## Task description
Note each line where "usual" appears, and copy it.

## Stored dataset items
━━━━━━
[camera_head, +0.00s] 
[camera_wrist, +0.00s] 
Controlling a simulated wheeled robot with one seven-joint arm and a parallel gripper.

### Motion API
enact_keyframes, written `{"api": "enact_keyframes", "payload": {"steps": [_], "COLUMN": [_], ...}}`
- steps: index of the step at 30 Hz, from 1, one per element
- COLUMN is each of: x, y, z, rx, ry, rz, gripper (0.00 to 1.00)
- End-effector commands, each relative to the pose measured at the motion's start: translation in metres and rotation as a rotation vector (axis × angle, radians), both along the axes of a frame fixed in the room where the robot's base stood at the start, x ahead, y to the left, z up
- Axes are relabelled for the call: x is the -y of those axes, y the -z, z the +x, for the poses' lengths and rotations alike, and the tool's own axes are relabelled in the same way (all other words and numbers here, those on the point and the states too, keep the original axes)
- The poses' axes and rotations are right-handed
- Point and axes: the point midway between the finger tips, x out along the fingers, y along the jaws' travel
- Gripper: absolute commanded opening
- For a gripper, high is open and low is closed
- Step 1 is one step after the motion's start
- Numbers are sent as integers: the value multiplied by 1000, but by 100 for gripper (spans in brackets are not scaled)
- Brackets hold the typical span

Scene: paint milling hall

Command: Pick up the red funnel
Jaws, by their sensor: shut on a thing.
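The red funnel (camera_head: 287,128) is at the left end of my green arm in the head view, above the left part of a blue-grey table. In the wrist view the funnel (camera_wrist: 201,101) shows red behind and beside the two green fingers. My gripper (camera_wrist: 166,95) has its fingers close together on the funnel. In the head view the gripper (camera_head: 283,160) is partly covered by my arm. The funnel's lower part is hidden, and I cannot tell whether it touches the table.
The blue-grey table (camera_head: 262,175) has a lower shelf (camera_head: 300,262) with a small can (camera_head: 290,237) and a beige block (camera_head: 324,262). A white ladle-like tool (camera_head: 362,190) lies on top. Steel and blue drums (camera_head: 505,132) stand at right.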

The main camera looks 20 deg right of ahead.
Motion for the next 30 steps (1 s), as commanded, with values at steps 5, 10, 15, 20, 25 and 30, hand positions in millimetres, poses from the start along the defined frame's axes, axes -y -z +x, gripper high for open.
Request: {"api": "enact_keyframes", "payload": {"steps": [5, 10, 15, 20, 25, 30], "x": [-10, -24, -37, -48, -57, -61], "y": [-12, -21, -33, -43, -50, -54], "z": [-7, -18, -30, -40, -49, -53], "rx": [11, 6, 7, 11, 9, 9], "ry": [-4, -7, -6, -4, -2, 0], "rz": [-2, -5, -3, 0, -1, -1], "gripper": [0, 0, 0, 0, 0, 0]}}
━━━━━━
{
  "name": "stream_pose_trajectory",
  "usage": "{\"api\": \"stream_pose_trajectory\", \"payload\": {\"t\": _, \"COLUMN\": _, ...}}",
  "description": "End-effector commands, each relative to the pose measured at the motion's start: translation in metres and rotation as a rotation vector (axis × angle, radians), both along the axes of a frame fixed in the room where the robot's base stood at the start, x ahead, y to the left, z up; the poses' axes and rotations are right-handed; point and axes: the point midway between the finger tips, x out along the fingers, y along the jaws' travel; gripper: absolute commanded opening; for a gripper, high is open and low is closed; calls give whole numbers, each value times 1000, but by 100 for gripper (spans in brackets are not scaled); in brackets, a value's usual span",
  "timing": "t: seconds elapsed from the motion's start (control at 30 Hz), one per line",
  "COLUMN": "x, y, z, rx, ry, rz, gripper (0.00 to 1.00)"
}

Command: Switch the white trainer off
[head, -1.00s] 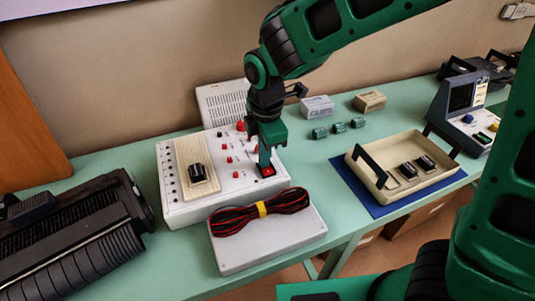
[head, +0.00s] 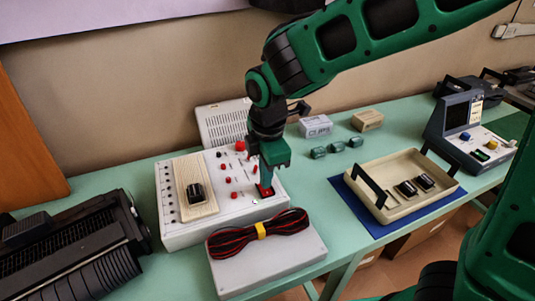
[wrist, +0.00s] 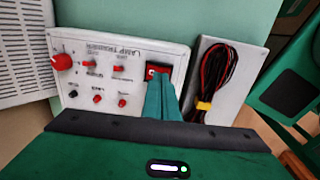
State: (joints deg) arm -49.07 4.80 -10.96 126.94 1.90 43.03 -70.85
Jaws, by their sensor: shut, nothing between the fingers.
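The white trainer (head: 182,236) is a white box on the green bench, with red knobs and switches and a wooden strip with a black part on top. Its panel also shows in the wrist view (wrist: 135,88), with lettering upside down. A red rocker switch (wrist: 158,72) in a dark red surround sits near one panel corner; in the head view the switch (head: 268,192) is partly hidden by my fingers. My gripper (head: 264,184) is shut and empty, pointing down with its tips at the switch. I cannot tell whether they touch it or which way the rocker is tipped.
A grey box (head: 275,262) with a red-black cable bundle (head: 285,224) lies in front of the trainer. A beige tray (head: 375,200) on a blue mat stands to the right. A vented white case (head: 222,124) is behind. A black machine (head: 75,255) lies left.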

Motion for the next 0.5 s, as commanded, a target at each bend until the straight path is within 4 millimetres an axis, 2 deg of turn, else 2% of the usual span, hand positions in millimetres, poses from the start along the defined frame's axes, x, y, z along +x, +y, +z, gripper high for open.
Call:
━━━━━━
## Worked answer
  "description": "End-effector commands, each relative to the pose measured at the motion's start: translation in metres and rotation as a rotation vector (axis × angle, radians), both along the axes of a frame fixed in the room where the robot's base stood at the start, x ahead, y to the left, z up; the poses' axes and rotations are right-handed; point and axes: the point midway between the finger tips, x out along the fingers, y along the jaws' travel; gripper: absolute commanded opening; for a gripper, high is open and low is closed; calls give whole numbers, each value times 1000, but by 100 for gripper (spans in brackets are not scaled); in brackets, a value's usual span",
Motion for the next 0.5 s, as commanded, a target at each bend until the straight path is within 4 millimetres an axis, 2 deg of turn, else 2% of the usual span, hand positions in millimetres, poses from the start along the defined frame's axes, x, y, z along +x, +y, +z, gripper high for open.

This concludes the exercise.